2. the sum of each digit of y(under base 10) is the multiple of 10;

3. among all integers that satisfy the two conditions above, y shouble be the minimum.

Given x, you're required to calculate the I-number of x.

Input
An integer T(T≤100) will exist in the first line of input, indicating the number of test cases.

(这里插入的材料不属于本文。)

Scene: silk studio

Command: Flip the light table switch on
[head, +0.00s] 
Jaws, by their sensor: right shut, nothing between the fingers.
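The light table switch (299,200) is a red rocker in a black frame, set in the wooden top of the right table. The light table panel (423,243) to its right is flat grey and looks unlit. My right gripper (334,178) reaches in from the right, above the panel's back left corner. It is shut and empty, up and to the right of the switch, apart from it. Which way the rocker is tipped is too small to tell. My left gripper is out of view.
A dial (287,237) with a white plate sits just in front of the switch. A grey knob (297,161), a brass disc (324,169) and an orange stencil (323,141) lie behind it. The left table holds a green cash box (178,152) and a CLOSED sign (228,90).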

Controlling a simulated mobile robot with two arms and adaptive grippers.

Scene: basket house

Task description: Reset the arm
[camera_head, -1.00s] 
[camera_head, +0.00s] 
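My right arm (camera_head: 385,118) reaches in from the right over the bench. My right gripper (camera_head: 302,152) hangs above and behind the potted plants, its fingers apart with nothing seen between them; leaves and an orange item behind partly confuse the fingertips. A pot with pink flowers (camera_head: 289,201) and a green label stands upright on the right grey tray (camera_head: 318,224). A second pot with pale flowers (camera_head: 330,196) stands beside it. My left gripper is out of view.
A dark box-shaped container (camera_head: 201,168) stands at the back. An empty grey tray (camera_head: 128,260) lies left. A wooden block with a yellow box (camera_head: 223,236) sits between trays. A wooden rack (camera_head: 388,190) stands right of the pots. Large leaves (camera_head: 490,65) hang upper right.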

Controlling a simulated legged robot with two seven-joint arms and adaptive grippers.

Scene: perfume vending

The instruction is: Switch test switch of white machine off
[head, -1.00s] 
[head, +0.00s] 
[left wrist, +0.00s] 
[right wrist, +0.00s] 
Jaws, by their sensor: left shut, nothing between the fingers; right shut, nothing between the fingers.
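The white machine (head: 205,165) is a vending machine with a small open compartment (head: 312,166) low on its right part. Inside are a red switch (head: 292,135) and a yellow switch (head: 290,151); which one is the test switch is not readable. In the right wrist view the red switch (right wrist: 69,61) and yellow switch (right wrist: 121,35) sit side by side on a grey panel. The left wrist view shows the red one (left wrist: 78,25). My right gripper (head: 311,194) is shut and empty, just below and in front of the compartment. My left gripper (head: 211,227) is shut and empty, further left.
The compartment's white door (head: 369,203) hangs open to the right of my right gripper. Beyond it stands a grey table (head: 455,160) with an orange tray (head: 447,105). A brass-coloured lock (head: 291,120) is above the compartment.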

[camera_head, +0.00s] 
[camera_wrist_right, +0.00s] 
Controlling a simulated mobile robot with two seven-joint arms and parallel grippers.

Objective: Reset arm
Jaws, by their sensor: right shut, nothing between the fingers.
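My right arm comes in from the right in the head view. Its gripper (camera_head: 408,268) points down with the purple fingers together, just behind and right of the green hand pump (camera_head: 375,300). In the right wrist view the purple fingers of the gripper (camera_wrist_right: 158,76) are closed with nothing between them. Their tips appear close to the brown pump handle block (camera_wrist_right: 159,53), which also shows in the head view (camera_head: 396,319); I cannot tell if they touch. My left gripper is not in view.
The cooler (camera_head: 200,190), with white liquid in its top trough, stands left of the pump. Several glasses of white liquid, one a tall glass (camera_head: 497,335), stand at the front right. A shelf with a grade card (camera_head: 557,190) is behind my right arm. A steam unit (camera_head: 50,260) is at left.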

The following T lines describe all the queries, each with a positive integer x. The length of x will not exceed 105.

Output
Output the I-number of x for each query.

Sample Input

1
202



Sample Output

208

感谢各位了，我解决了，不过换了一个方法，代码如下

#include <iostream>
#include <stdio.h>
#include <string.h>
#define N 100005  
using namespace std;
char x[N];
int num[N];
int dum[N];
int solve(int length,int k){
//        printf("k==  %d;length== %d\n",k,length );

    int sum=0;
    num[length]+=k;
    for(int i=length;i>=0;i--){
        if(num[i]>9){
            num[i-1]++;
        }

    }

    for(int j=0;j<=length;j++){
        //            printf("aaalength== %d\n",sum);
        if(j==0){
            if(num[j]==10){
                sum+=1;
            }else{
                sum+=num[j];
            }
        }else{
            sum+=num[j]%10;
            num[j]=num[j]%10;
        }
        

//            printf("sum== %d\n",sum);
//            printf("num[%d]==  %d\n",j,num[j] );
    }
    return sum%10;
}
int main() {
    int t,sum,ans,i;
    scanf("%d",&t);
    while(t--){
        sum=0;
        scanf("%s",x);
        int len=strlen(x);
        for(i=0;i<len;i++){
            num[i]=x[i]-'0';
            dum[i]=x[i]-'0';
            sum+=num[i];
        }
        ans=sum%10;
        int j=num[len-1];
        if(len==1){
            printf("%d",19);

        }else{

            for(i=1;i<20;i++){
                if(solve(len-1,i)==0){
                    for(int j=0;j<len;j++){
                        printf("%d",num[j]);
                    }
               
                    break;
                }else{

                    for(int j=0;j<len;j++){
                        num[j]=dum[j];
                    }
                }

            }
        }
            printf("\n");
    }
//    system("pause");
    return 0;
}

调试时用的，提交时去了的